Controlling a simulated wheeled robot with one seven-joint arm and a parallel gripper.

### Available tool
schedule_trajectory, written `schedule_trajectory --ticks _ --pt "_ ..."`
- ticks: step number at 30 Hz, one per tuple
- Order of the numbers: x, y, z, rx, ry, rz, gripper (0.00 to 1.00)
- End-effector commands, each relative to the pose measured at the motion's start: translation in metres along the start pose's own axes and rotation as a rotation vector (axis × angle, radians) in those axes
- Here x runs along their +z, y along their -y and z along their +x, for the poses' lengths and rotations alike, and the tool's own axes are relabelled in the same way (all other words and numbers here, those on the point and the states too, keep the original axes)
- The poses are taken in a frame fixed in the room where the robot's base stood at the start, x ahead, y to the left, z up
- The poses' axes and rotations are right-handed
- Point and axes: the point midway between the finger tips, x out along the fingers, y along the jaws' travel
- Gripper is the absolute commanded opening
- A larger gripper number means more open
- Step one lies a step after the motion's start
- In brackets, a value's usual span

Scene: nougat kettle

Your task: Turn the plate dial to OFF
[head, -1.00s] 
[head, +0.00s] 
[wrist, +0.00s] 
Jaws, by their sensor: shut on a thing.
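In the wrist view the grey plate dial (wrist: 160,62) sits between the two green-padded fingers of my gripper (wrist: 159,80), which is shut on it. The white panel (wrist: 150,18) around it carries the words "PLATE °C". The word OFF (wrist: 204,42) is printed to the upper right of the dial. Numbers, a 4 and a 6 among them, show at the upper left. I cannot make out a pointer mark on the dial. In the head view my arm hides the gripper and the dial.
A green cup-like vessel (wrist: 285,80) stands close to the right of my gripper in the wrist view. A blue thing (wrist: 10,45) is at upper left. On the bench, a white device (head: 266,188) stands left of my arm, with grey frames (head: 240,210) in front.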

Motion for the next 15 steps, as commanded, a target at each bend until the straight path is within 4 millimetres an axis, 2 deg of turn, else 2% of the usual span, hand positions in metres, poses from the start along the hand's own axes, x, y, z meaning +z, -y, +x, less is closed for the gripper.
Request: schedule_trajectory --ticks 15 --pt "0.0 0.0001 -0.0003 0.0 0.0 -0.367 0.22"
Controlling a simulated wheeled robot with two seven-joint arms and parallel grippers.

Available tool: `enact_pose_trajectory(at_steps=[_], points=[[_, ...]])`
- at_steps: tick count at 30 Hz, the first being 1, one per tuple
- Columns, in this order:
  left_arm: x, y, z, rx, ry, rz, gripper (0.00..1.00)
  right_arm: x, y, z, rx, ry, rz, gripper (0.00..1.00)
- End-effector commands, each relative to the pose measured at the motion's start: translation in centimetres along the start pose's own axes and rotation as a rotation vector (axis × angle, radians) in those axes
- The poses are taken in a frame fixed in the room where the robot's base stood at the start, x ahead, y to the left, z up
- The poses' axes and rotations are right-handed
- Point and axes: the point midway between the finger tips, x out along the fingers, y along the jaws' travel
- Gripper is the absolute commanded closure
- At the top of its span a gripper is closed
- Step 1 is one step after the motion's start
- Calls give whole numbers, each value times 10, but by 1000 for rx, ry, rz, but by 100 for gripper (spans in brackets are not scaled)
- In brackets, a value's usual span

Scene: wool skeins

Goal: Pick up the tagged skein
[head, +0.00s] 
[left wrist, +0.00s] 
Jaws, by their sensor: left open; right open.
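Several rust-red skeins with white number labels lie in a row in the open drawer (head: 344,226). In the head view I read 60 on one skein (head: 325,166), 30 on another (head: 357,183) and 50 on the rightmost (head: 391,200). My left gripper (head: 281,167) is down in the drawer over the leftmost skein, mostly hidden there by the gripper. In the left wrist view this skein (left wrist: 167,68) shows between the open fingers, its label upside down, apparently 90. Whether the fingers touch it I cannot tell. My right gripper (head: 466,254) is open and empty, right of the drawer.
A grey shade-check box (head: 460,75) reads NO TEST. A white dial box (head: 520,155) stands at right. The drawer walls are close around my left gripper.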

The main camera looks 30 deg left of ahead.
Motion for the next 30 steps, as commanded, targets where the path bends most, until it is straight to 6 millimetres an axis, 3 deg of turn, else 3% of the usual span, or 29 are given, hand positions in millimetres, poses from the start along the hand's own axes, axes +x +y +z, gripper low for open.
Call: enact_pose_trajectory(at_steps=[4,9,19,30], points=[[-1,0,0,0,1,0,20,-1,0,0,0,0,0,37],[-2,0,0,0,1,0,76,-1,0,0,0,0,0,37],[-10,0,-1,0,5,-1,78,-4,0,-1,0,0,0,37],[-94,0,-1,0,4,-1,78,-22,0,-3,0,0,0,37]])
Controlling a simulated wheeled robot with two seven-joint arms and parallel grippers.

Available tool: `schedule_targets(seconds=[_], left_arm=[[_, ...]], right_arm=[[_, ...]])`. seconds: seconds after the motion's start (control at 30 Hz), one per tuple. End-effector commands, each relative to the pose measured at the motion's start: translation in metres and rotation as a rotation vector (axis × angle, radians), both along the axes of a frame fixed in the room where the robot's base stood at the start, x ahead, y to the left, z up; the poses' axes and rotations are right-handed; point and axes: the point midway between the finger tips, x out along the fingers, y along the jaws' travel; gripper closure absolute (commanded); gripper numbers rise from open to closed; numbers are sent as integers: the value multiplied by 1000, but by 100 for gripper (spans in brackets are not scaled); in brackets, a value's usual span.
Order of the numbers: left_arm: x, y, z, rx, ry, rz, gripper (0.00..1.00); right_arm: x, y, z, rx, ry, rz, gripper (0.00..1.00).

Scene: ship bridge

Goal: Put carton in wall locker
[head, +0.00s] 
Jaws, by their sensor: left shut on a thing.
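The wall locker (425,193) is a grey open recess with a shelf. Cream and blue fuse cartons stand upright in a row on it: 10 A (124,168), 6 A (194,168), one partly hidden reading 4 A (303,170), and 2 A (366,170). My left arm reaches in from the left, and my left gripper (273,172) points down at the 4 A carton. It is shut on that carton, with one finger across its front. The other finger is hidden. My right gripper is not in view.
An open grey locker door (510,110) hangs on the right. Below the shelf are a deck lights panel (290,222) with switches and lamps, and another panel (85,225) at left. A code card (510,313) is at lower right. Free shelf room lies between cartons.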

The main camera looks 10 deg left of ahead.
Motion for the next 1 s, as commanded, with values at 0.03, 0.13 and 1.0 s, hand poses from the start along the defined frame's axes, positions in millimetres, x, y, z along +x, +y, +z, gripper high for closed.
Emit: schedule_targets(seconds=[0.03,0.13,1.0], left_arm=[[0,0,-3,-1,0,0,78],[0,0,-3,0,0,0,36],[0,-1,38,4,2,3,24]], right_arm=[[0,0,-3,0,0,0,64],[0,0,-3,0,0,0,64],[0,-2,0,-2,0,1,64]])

==

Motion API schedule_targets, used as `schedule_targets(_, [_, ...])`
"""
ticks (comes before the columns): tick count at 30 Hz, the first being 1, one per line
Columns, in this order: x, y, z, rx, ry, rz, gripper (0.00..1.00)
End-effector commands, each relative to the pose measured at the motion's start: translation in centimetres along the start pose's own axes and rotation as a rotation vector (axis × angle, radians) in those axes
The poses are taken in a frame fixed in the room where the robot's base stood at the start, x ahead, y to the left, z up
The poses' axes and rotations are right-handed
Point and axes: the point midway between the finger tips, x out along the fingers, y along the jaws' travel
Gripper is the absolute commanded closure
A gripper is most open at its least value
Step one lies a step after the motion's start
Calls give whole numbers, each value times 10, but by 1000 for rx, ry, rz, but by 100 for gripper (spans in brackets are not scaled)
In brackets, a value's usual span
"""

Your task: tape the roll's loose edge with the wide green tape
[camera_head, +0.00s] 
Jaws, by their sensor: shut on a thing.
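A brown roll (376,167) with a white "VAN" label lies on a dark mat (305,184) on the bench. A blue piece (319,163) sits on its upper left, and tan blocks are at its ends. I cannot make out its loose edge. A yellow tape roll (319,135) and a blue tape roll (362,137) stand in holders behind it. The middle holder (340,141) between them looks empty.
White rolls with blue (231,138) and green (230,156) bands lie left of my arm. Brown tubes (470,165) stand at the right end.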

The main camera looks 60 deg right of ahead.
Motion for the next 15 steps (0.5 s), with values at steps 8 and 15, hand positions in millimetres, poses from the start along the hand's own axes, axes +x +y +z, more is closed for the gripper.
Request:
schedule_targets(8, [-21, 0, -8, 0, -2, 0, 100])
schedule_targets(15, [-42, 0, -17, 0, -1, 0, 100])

__WHAT THE TASK REQUIRES__. Print, from the entries above, the line with "Controlling a simulated wheeled robot with one", the line with "[wrist, +0.00s]" and all lines between them, exactly and with nothing else.

__SOLUTION TO THE EXERCISE__.
Controlling a simulated wheeled robot with one seven-joint arm and a parallel gripper.

### Available tool
schedule_trajectory, written `schedule_trajectory --ticks _ --pt "_ ..."`
- ticks: step number at 30 Hz, one per tuple
- Order of the numbers: x, y, z, rx, ry, rz, gripper (0.00 to 1.00)
- End-effector commands, each relative to the pose measured at the motion's start: translation in metres along the start pose's own axes and rotation as a rotation vector (axis × angle, radians) in those axes
- Here x runs along their +z, y along their -y and z along their +x, for the poses' lengths and rotations alike, and the tool's own axes are relabelled in the same way (all other words and numbers here, those on the point and the states too, keep the original axes)
- The poses are taken in a frame fixed in the room where the robot's base stood at the start, x ahead, y to the left, z up
- The poses' axes and rotations are right-handed
- Point and axes: the point midway between the finger tips, x out along the fingers, y along the jaws' travel
- Gripper is the absolute commanded opening
- A larger gripper number means more open
- Step one lies a step after the motion's start
- In brackets, a value's usual span

Scene: nougat kettle

Your task: Turn the plate dial to OFF
[head, -1.00s] 
[head, +0.00s] 
[wrist, +0.00s] 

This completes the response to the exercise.